INSTRUCTIONS TO FOLLOW ::
Your answer is a single number: the count of lines that contain the string "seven".

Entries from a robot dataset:
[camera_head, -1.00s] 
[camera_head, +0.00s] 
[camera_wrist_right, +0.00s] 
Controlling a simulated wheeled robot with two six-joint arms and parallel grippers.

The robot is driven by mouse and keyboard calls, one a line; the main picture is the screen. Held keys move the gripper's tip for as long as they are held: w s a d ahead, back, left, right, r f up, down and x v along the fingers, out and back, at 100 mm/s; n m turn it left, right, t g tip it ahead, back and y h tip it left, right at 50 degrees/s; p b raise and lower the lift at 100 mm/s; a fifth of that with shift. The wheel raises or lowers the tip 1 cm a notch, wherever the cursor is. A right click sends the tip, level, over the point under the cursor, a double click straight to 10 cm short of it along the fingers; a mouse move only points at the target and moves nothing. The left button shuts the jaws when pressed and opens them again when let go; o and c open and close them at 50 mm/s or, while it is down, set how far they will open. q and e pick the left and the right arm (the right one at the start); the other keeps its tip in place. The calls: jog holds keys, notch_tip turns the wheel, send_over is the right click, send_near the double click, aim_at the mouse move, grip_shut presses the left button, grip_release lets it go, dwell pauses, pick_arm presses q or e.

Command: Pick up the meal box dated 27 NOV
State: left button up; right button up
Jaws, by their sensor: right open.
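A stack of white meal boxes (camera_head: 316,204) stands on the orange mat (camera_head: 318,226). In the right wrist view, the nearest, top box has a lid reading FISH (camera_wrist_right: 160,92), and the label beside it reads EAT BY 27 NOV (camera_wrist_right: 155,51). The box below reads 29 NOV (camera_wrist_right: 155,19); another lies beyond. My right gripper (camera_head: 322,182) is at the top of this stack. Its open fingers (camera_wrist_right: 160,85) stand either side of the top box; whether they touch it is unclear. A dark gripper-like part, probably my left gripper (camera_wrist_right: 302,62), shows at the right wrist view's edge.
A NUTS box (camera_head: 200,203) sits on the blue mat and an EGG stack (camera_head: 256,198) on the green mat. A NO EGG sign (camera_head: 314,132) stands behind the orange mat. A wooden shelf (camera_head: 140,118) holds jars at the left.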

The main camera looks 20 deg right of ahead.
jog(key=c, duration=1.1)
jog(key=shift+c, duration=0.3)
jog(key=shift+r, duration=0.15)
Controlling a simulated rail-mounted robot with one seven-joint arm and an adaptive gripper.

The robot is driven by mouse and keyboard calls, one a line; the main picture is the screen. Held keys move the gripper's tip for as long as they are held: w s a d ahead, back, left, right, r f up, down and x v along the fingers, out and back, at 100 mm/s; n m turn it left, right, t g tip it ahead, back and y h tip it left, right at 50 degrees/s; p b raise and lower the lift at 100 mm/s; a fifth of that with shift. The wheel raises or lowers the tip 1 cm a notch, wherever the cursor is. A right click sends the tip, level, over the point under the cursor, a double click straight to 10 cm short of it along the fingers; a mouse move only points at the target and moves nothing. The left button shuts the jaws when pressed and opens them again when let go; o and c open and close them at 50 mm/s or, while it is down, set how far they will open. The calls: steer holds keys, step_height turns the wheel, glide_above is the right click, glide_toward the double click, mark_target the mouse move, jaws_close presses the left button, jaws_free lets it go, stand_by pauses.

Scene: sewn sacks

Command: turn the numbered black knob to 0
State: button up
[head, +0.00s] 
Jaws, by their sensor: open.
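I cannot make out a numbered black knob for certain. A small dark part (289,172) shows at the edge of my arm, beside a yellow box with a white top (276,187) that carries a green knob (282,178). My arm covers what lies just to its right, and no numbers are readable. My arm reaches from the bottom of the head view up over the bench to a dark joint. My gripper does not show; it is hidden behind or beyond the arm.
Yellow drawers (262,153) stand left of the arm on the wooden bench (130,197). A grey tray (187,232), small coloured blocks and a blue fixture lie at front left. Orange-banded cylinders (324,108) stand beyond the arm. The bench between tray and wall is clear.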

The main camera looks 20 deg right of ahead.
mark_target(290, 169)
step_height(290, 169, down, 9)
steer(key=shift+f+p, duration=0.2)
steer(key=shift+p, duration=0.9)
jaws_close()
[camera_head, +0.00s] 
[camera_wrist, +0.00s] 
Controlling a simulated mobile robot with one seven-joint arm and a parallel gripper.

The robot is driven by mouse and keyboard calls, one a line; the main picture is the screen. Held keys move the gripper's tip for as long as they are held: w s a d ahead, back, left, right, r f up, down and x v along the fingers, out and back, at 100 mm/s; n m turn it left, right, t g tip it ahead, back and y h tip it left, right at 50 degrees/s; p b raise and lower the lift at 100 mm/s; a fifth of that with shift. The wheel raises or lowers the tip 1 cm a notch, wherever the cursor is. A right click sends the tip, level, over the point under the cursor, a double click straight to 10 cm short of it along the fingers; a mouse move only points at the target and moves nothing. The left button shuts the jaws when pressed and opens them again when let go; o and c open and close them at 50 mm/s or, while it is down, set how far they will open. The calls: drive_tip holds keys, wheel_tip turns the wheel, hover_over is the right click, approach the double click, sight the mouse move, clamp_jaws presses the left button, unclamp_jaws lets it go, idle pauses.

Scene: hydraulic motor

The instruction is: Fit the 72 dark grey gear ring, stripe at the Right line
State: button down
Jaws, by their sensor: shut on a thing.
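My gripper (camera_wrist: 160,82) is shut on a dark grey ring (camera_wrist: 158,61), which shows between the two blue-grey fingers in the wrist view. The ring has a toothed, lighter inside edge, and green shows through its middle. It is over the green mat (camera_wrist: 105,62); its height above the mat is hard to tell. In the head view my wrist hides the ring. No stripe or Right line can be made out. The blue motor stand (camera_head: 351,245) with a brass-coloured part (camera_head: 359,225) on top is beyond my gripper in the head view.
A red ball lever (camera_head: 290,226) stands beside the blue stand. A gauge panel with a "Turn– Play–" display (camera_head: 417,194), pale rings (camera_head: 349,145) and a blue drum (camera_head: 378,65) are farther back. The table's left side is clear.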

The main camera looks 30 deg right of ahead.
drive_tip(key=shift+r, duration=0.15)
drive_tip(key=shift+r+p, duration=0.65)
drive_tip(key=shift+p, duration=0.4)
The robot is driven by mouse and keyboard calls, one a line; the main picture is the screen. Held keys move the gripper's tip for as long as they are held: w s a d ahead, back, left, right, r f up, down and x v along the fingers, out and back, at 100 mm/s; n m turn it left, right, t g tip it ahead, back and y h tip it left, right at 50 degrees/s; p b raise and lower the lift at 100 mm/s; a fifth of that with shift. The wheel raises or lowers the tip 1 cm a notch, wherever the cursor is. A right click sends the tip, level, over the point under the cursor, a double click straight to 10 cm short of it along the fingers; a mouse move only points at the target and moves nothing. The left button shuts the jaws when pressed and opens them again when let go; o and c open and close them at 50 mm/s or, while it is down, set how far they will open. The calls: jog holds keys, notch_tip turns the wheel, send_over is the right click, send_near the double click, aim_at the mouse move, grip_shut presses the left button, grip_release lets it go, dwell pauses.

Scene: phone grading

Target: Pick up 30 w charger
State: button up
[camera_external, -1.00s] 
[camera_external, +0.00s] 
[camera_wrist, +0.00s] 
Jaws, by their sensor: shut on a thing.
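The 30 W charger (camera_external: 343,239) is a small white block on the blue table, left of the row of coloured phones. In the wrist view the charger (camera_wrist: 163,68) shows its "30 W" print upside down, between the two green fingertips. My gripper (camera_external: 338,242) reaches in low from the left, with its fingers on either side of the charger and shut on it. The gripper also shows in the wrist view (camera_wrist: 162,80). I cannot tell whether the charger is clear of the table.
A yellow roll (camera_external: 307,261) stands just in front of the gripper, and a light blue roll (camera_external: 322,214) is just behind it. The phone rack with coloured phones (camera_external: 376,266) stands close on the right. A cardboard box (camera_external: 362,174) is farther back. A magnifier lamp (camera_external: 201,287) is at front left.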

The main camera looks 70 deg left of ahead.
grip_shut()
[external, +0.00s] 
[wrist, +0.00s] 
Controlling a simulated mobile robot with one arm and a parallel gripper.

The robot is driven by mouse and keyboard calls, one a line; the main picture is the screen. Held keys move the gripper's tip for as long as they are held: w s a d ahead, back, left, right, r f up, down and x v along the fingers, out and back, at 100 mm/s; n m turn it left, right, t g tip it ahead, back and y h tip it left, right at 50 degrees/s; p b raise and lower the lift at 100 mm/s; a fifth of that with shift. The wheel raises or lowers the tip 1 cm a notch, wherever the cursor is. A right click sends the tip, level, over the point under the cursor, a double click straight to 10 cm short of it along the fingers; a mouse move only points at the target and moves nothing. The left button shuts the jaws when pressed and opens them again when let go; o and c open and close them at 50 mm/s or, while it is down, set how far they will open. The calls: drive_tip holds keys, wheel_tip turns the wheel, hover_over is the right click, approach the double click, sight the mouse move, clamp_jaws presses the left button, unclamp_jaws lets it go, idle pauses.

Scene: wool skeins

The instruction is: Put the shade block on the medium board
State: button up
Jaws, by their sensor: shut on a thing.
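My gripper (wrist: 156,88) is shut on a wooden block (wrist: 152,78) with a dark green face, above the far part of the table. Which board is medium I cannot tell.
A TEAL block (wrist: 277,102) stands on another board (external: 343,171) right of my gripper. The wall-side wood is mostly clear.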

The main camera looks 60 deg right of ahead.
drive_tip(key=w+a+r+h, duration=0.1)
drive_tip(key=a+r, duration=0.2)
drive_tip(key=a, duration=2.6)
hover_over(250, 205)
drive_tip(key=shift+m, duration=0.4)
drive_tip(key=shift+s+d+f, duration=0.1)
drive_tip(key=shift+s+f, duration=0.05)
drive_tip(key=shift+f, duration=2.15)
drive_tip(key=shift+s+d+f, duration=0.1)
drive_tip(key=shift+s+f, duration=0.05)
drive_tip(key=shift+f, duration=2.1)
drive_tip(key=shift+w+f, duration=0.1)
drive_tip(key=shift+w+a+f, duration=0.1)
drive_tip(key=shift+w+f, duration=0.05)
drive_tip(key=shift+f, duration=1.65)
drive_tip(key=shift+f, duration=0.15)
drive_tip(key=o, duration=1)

EXERCISE RESPONSE ::
2